EXERCISE: Give back every line exactly as it appears, pictures excluded.

DATA SEGMENT:

##########

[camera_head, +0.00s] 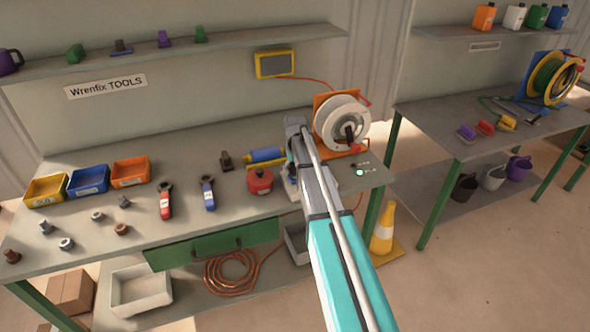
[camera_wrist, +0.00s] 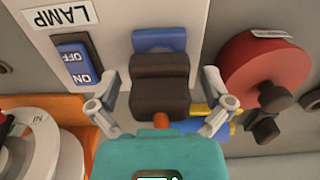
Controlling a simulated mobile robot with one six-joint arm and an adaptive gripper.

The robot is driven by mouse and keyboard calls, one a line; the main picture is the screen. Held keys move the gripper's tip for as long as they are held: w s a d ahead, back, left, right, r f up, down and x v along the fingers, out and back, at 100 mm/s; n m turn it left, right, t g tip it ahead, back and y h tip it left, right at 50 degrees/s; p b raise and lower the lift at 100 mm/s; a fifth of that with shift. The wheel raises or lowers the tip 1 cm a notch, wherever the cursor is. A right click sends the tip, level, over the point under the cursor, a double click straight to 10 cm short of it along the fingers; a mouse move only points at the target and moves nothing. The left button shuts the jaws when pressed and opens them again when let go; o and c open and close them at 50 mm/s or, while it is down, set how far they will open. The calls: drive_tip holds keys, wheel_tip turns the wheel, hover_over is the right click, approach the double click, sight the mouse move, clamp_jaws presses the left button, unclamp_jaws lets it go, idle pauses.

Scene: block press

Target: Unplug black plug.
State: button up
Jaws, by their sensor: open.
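The black plug (camera_wrist: 160,85) sits at the blue socket (camera_wrist: 160,40) on a white panel (camera_wrist: 118,20), in the wrist view. A short orange-brown cord end shows at the plug's near side. My gripper (camera_wrist: 160,88) is open, with one finger on each side of the plug and a visible gap to both. In the head view my arm hides the plug and socket, and my fingers cannot be made out there.
Beside the socket are a blue ON/OFF switch (camera_wrist: 78,60) and a LAMP label (camera_wrist: 60,15). A red round object (camera_wrist: 265,72) stands close to my finger on the other side. A white cable reel (camera_head: 342,122) stands at the bench's right end.

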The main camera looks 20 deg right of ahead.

##########

SOLUTION TO THIS TASK:
[camera_head, +0.00s] 
[camera_wrist, +0.00s] 
Controlling a simulated mobile robot with one six-joint arm and an adaptive gripper.

The robot is driven by mouse and keyboard calls, one a line; the main picture is the screen. Held keys move the gripper's tip for as long as they are held: w s a d ahead, back, left, right, r f up, down and x v along the fingers, out and back, at 100 mm/s; n m turn it left, right, t g tip it ahead, back and y h tip it left, right at 50 degrees/s; p b raise and lower the lift at 100 mm/s; a fifth of that with shift. The wheel raises or lowers the tip 1 cm a notch, wherever the cursor is. A right click sends the tip, level, over the point under the cursor, a double click straight to 10 cm short of it along the fingers; a mouse move only points at the target and moves nothing. The left button shuts the jaws when pressed and opens them again when let go; o and c open and close them at 50 mm/s or, while it is down, set how far they will open. The calls: drive_tip holds keys, wheel_tip turns the wheel, hover_over is the right click, approach the double click, sight the mouse move, clamp_jaws presses the left button, unclamp_jaws lets it go, idle pauses.

Scene: block press

Target: Unplug black plug.
State: button up
Jaws, by their sensor: open.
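The black plug (camera_wrist: 160,85) sits at the blue socket (camera_wrist: 160,40) on a white panel (camera_wrist: 118,20), in the wrist view. A short orange-brown cord end shows at the plug's near side. My gripper (camera_wrist: 160,88) is open, with one finger on each side of the plug and a visible gap to both. In the head view my arm hides the plug and socket, and my fingers cannot be made out there.
Beside the socket are a blue ON/OFF switch (camera_wrist: 78,60) and a LAMP label (camera_wrist: 60,15). A red round object (camera_wrist: 265,72) stands close to my finger on the other side. A white cable reel (camera_head: 342,122) stands at the bench's right end.

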The main camera looks 20 deg right of ahead.

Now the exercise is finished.